Battle lines were drawn on the gazetted Access to Information (ATI) Bill on Saturday night at the World Press Freedom Day (WPFD) celebrations in the resort town of Mangochi.
Minister of Information, Communications Technology and Civic Education Patricia Kaliati came with a round of rebuttals to remarks that government should withdraw the controversial Bill for further consultations.
The mood was electric at Sunbird Nkopola Lodge as journalists, mostly dressed in dinner suits and dresses, punctuated the ambience with glitz and glamour which did not stop media stakeholders from shoveling the message at government’s doorstep.
At the gala, where journalists from various media houses were recognised for their exceptional works, Media Institute for Southern Africa (Misa) Malawi Chapter chairperson Thom Khanje appealed to government to halt the process of enacting the Bill into law, saying it does not wholly represent views of stakeholders.
He said: “We once again appeal to the government to withdraw the Bill as gazetted from Parliament and replace it with the original draft as presented to the government by the stakeholders and thoroughly scrutinised and passed by officials from your ministry, lawyers from the Ministry of Justice, a committee of principal secretaries as well as the Cabinet committee on legal affairs.”
But this did not go down well with Kaliati, who diverted from her prepared speech to push the blame back to media advocates saying they were contradicting themselves on the matter.

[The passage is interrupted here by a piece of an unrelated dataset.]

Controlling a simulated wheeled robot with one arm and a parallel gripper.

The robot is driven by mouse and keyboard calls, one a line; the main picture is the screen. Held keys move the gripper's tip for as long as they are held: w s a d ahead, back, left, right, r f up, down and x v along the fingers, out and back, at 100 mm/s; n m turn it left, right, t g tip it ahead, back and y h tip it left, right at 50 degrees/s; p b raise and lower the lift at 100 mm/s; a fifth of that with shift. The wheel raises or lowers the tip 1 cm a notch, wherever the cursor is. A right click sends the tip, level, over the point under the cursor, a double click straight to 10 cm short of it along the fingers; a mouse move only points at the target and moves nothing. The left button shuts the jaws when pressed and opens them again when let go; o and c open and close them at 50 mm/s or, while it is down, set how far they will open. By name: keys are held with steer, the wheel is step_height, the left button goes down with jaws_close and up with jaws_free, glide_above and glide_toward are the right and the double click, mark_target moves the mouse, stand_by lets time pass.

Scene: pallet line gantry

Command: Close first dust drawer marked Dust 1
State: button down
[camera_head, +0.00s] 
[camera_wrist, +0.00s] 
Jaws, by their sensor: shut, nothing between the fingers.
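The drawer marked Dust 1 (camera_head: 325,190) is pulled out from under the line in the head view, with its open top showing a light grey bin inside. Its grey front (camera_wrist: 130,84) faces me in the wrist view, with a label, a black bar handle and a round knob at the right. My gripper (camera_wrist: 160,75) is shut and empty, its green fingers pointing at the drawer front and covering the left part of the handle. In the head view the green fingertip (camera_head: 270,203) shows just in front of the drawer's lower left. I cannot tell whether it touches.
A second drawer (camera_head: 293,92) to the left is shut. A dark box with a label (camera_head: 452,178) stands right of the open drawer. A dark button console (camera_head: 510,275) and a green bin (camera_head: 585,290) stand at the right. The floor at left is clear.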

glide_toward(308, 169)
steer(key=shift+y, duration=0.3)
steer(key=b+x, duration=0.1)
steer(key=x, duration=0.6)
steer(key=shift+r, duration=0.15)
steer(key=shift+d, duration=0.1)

She said: “We have been talking about this ATI for many years now. At least, currently, there is progress. Now the media want us to take the Bill out of Parliament and start consultations all over again. Do not complain if the Act delays in passing up to 2024…”
University of Malawi Chancellor College professor of law Garton Kamchedzera earlier faulted government when it was revealed that the Ministry of Justice and Constitutional Affairs made unilateral changes to the Bill without consulting other stakeholders when he said it was a ‘departure’ from the norm.

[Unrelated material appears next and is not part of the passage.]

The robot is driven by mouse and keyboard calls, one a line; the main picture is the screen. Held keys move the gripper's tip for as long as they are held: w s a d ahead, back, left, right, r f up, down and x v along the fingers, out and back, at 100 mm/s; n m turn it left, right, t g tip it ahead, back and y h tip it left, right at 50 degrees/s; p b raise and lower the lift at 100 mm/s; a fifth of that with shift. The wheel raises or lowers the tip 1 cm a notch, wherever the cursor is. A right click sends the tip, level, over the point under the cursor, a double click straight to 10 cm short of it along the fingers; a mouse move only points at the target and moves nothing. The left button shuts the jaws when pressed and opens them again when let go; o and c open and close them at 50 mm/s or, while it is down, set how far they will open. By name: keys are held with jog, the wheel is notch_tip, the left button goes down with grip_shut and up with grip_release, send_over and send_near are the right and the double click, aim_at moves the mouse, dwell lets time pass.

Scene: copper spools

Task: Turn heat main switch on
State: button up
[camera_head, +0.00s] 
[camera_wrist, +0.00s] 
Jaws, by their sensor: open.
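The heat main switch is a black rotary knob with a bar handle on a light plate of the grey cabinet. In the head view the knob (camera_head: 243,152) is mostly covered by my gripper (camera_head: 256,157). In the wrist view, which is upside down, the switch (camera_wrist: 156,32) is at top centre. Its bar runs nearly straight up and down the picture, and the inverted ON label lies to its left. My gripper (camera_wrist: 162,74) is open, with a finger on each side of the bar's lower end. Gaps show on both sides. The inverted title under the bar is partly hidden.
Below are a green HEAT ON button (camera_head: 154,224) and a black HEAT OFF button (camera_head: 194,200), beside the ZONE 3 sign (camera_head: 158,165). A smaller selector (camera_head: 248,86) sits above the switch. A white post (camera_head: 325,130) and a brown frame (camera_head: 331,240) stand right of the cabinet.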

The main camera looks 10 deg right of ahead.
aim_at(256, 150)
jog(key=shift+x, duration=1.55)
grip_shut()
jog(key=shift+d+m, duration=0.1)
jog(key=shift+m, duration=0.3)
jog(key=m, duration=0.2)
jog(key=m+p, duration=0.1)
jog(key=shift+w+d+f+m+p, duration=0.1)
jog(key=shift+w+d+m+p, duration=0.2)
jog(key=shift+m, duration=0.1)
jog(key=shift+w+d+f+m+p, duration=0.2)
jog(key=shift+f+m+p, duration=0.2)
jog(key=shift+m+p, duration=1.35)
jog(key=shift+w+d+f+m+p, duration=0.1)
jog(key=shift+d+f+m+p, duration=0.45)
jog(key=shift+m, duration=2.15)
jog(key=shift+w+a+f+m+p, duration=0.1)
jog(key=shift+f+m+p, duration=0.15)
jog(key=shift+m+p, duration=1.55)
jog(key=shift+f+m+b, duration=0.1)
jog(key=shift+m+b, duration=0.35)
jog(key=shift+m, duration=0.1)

Khanje, who was first to speak on the night, put it to government that the process during which the Bill had passed through was faulty as it was hijacked by government, therefore, making the bill a stranger to other stakeholders which includes Misa Malawi, Media Council of Malawi and Council for Non-Governmental Organisations (Congoma).
But in her prepared speech Kaliati hinted at government’s resolve to see the Bill passed in the present state, casting doubts of any moves to address the concerns raised so far.

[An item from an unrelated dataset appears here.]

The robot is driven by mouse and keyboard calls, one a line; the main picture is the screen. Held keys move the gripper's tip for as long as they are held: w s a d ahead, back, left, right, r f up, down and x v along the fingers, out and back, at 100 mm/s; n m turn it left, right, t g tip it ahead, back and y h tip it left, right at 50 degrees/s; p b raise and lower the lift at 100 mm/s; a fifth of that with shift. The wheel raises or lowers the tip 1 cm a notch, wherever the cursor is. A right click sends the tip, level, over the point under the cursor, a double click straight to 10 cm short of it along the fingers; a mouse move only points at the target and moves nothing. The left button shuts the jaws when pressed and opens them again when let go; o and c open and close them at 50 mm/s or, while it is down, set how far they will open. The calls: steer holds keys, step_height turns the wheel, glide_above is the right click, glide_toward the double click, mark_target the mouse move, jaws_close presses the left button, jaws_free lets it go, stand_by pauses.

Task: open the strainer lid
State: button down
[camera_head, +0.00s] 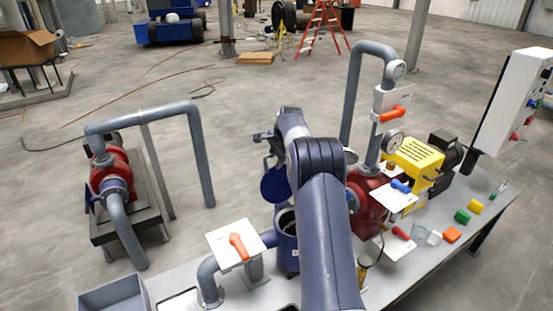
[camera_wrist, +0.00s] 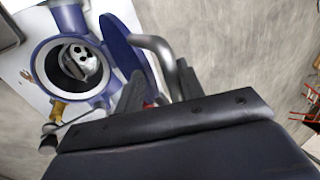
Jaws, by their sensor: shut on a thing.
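The strainer (camera_head: 287,258) is a dark blue pot on the bench, partly hidden behind my arm in the head view. Its round mouth is uncovered, and the wrist view shows the strainer (camera_wrist: 40,70) with a light perforated part inside. The blue strainer lid (camera_head: 275,186) stands swung up, steeply tilted on the far side of the mouth. In the wrist view the lid (camera_wrist: 122,42) is seen nearly edge-on, with a grey bent handle (camera_wrist: 160,45) on its outer side. My gripper (camera_wrist: 160,88) is shut on this handle; in the head view my gripper (camera_head: 266,140) is mostly hidden by my arm.
A white plate with an orange valve handle (camera_head: 238,246) is left of the strainer. A red pump (camera_head: 366,200), vertical pipe and gauges stand close on the right. A grey bin (camera_head: 115,296) is at the bench's front left. Floor beyond the lid is open.

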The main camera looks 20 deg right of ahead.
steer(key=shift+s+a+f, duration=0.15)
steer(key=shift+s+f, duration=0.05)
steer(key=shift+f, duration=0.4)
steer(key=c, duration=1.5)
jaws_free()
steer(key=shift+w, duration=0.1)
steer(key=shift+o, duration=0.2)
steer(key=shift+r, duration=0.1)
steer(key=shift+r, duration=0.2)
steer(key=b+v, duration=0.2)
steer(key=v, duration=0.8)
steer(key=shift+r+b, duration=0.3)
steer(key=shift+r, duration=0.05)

Media Owners Association chairperson Mbumba Banda who delivered a keynote address, also questioned the delays by authorities to enact an ATI legislation that could create an environment for easy access of information in the country.
“For some reason, this law [ATI] makes politicians very uncomfortable. This is something I have always failed to understand, because if our leaders really understood and appreciated that they hold their positions on behalf and on the sustained trust of all Malawians, there should be no qualms with making necessary information available to the same masses they purport to serve,” said Banda who is also Nation Publications Limited (NPL) chief executive officer.
In an apparent direct response, Kaliati accused the media of what she called failure to value positive news.
She said: “As government, we are not afraid of anything in enacting the ATI Bill into law. However we also fail to understand why government agenda is not given prominence in the country’s media.”